Carrying the Torch
Brock Clarke, . . Univ. of Nebraska Press, $22.95 (170pp) ISBN 978-0-8032-1551-1
Clarke maps out the New South in the nine assured stories of his second collection, subtly linking America's decaying Northern cities and Southern suburban sprawl with the frayed emotional microcosm of the migratory families who inhabit these territories. In the title story, set in sterile suburban Atlanta during the 1996 Olympics, a wronged wife whose wry, breezy voice overlays painful emptiness crafts a wooden model of her philandering husband's penis while she fantasizes about severing the real thing.
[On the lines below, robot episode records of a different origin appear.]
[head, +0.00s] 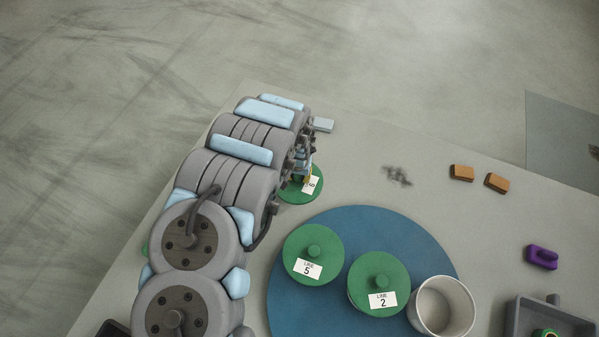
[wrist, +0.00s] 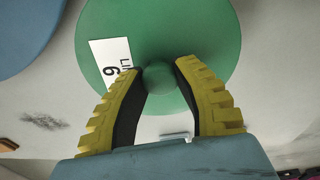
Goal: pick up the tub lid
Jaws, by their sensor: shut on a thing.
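A round green tub lid (wrist: 205,35) with a knob and a white label reading "LINE" and a 6 or 9 fills the top of the wrist view. In the head view this lid (head: 290,193) is partly hidden behind my arm, left of the blue round mat. My gripper (wrist: 160,75) has yellow ridged fingers with dark inner pads, shut on the lid's knob. In the head view the gripper is mostly hidden by my arm. I cannot tell whether the lid is raised off what is under it.
On the blue round mat (head: 345,220) are green lids labelled 5 (head: 325,243) and 2 (head: 385,270) and an open white tub (head: 442,306). Orange blocks (head: 462,173), a purple block (head: 542,257) and a grey tray (head: 515,312) lie to the right. The back middle of the table is mostly clear.

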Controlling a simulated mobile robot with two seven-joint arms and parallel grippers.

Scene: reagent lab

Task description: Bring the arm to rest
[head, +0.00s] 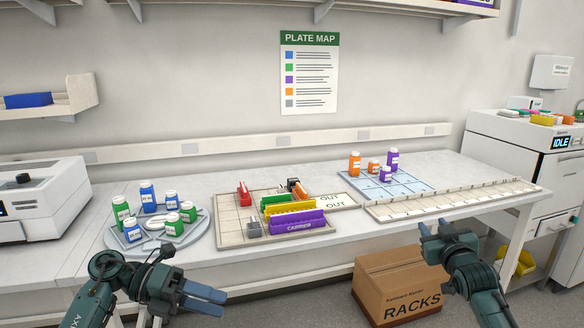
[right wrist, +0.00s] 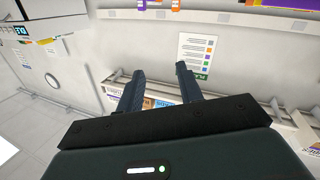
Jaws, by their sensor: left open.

The decayed core of a marriage mirrors the urban blight of Savannah, Ga., in the fantastical "For Those of Us Who Need Such Things," about a husband who learns a bleak lesson about the myths of authenticity and true love when he buys and attempts to revitalize the Southern city in an effort to win back his estranged wife. "I'm not the man I once was and feel no need to defend myself," declares the unreliable narrator of "The Son's Point of View," a deficient father who inevitably asserts his version of history while trying to inhabit his son's point of view. Clarke's light touch in these layered stories brings home the plight of his unfaithful husbands, dissatisfied wives and angry children in search of home and meaning.